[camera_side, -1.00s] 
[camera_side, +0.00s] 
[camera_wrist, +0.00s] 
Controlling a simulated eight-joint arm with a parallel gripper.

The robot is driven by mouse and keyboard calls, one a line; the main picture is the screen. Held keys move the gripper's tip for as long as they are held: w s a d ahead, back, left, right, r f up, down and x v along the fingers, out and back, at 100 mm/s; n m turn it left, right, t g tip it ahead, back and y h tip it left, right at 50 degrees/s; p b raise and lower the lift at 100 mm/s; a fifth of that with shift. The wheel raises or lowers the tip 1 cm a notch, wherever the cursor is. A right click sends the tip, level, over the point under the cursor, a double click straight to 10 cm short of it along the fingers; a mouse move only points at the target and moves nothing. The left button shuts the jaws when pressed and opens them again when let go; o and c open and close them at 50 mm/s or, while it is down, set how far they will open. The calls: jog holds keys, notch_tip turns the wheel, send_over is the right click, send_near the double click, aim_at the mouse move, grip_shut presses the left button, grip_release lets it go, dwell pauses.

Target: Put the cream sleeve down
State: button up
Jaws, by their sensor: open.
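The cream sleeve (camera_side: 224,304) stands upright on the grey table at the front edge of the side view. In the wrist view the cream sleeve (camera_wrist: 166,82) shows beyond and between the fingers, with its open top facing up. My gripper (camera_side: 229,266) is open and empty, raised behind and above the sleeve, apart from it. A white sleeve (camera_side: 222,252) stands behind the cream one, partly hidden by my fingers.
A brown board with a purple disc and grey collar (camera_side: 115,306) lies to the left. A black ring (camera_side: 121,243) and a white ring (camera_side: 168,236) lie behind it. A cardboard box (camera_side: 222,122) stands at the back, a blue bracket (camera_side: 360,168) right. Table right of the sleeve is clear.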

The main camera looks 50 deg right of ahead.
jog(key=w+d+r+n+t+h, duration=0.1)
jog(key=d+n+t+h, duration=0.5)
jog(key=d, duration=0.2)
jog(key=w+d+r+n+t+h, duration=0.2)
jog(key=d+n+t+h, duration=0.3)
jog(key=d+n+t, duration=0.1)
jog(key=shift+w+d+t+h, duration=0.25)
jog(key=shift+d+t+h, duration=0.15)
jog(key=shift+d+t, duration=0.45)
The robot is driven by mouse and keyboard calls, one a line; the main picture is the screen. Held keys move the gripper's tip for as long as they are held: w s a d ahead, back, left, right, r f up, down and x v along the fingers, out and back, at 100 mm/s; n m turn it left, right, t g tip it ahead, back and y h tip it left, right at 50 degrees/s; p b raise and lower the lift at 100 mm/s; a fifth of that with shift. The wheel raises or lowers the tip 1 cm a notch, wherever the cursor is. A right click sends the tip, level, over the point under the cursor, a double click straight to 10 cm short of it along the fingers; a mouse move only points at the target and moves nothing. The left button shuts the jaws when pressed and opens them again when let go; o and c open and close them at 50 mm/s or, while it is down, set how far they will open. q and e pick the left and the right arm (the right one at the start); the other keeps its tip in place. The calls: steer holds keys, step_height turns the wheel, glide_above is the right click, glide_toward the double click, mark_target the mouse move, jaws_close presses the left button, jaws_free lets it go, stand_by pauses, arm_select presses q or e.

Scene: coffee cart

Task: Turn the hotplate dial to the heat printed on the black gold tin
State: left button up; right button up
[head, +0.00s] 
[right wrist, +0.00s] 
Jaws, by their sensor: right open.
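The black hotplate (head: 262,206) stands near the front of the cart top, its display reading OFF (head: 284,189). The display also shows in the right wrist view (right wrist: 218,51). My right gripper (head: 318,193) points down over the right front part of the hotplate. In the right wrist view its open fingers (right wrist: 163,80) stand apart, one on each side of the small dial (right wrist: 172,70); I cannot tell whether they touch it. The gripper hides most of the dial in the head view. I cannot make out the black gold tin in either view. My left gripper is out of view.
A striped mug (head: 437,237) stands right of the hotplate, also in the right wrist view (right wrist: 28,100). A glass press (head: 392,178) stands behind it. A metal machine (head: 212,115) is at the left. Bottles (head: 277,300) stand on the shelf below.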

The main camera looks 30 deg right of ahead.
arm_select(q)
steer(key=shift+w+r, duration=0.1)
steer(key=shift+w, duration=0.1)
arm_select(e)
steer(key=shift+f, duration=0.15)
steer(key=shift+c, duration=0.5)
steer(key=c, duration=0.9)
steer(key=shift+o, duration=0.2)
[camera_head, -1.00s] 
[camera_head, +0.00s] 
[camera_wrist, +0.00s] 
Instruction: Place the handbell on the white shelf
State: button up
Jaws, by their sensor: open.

▬▬▬▬▬▬▬▬▬▬

**What to do**
Starting at the line that contains "[camera_head, -1.00s]", copy each line exactly through the end of the listing above. Include that first line and the last one, and add nothing.

**Correct result**
[camera_head, -1.00s] 
[camera_head, +0.00s] 
[camera_wrist, +0.00s] 
Instruction: Place the handbell on the white shelf
State: button up
Jaws, by their sensor: open.

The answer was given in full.